Die in Art 11 VO (EWG) Nr 574/72 (Art 19 Abs 2 VO [EG] Nr 987/2009) verankerte Entsendebescheinigung spielt für den Rechtsverkehr eine bedeutsame Rolle, weil sie die Zuordnung zu den Rechtsvorschriften des Entsendestaates zum Ausdruck bringt. Insofern hat der Gerichtshof auch hierzu hervorgehoben, dass sie ebenso wie die materiell-rechtliche Regelung der Förderung der Freizügigkeit der AN und der Dienstleistungsfreiheit dient (EuGH93/81, Knoeller, EU:C:1982:89, Rn 9). In dem Maße, in dem jedoch Mitgliedstaaten erkannten, dass die Bescheinigungen immer häufiger nicht korrekt ausgestellt wurden, begannen sie, ihnen die Geltung zu versagen. Damit war die Frage der Bindung des Aufnahmemitgliedstaats an die Bescheinigung aufgeworfen. In der Rs Fitzwilliam hat der EuGH in einer sehr ausführlichen Begründung die Bindung bejaht und gleichzeitig ein Verfahrensschema entworfen, mit dem Streitfragen im gegenseitigen Austausch der betroffenen Mitgliedstaaten geklärt werden können (Urteil des EuGH in der Rs Fitzwilliam, siehe oben Rn 48 ff). Dieses Verfahren ist anschließend von der Verwaltungskommission im Beschluss A2 niedergelegt worden und hat schließlich in erweiterter, dh auch auf andere Dokumente bezogener Form seinen Niederschlag in Art 5 VO (EG) Nr 987/2009 gefunden.

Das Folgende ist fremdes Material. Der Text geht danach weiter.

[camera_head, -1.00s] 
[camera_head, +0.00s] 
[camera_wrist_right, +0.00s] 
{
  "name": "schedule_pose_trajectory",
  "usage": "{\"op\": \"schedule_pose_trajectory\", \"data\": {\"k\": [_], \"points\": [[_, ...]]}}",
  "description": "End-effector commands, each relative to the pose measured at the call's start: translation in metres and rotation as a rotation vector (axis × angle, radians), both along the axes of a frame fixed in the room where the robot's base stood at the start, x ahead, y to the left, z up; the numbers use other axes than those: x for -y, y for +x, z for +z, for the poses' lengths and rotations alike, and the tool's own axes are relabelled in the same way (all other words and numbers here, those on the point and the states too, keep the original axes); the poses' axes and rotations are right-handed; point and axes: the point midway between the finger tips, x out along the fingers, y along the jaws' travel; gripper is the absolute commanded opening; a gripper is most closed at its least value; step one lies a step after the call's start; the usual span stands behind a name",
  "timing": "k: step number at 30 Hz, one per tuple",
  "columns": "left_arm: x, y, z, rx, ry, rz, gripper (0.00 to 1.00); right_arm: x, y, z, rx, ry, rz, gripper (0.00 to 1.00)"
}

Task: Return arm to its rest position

Dass dieses Verfahren sehr schwerfällig war und deshalb in der Praxis nur sehr selten angewandt wurde, andererseits Missbrauch der Bescheinigung offensichtlich war, nährte das Unbehagen. Ein besonders anschauliches Beispiel hierfür ist der Gegenstand der E in der Rs A-Rosa Flussschiff GmbH (EuGHC-620/15, EU:C:2017:309). Die A-Rosa, mit Sitz in Deutschland, betreibt zwei Kreuzfahrtschiffe auf der Rhône und Saône. Die beiden Schiffe befahren ausschließlich die französischen Binnengewässer. Der französische Sozialversicherungsträger verlangte nachträglich die Abführung von Beiträgen für die beschäftigten AN. Dagegen wehrte sich A-Rosa unter Vorlage der von der schweizerischen Sozialversicherungsanstalt ausgestellten Bescheinigungen E 101. Es war evident, dass die Bescheinigungen nicht hätten ausgestellt werden dürfen, da die Fahrten mit den in Rede stehenden Schiffen ständig und ausschließlich in Frankreich durchgeführt wurden (vgl zu weiteren Details der E Fuchs, NZS 2018, 81 [84 f]). Der in der Sache tätige französische Kassationsgerichtshof fragte an, ob die ausgestellten Bescheinigungen auch die Gerichte binden. Dies wurde vom Gerichtshof mit ausführlicher Begründung bejaht (vgl Rn 34 ff; ausführlich zur E auch Reinhardt, ZESAR 2018, 179 ff).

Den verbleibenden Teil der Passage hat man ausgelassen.